Bannon reminded Hannity’s viewers that Moore was taking Trump Attorney General Jeff Sessions’ seat, and called Sessions someone who had “a pure heart” who was “as tough as boot leather.” Bannon said he further believed that Moore was “another righteous man” in the mold of Sessions and that he hoped that Moore can overcome Democrat Jones in December.
But Bannon’s message resonated far beyond the crowd in Alabama. Other regional politicians, like former Mississippi state Senator Chris McDaniel, believe “[The populist agenda] is going to be a determining factor for a lot of Deep South states, no question. If Alabama can send a true conservative to Washington, and Texas can send a true conservative to Washington, so can Mississippi and Tennessee and Florida and other states.” McDaniel hinted that a victory by Moore might inspire him to run for higher office in 2018.
Florida state representative Mike Hill, who backed President Trump in 2016, was of the opinion that “[Moore’s victory] will embolden a lot more people who are conservative, that have conservative values, to step forward and say, ‘let’s start turning this thing around,’; it could have a ripple effect.”

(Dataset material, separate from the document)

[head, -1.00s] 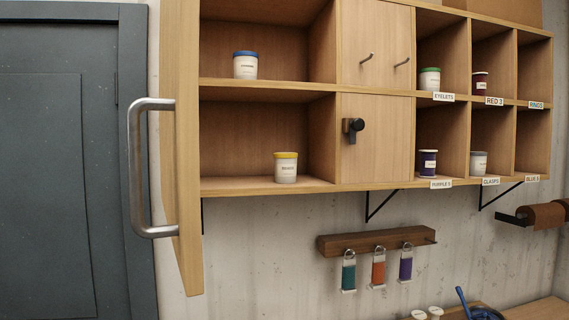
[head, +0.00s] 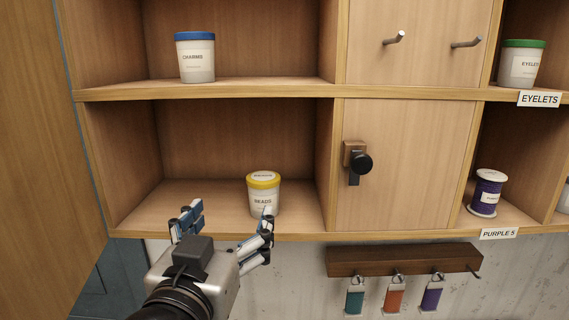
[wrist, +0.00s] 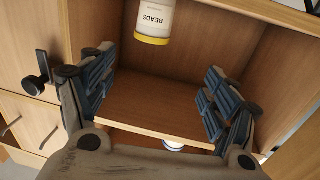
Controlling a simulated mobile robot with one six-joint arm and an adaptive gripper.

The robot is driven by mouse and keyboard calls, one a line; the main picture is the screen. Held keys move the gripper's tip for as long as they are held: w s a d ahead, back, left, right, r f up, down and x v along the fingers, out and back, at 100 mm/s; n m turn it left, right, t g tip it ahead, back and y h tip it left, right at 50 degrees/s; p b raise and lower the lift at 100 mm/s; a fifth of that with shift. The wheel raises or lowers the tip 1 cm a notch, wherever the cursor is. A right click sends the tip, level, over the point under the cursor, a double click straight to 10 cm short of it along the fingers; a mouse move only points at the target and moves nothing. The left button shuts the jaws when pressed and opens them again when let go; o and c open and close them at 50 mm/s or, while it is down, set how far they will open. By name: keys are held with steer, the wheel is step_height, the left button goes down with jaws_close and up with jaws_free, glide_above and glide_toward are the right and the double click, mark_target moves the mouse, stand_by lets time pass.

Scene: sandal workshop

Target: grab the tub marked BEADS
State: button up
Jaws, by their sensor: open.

Andy Surabian, senior advisor to the Great America Alliance conservative advocacy group, stated, “The opposition party does not understand Middle America… If you can defeat a guy like Luther Strange by simply tying him to Mitch McConnell, what does that mean for guys like Jeff Flake and Dean Heller, who are literally #NeverTrumpers, or a guy like Roger Wicker, who’s in Senate leadership? I hope none of them have a long-term lease in Washington D.C.”
Eric Beach, who co-chairs the Alliance with Surabian, summed up the message Alabama voters delivered as even simpler: “Establishment, beware — we’re coming for you in 2018.”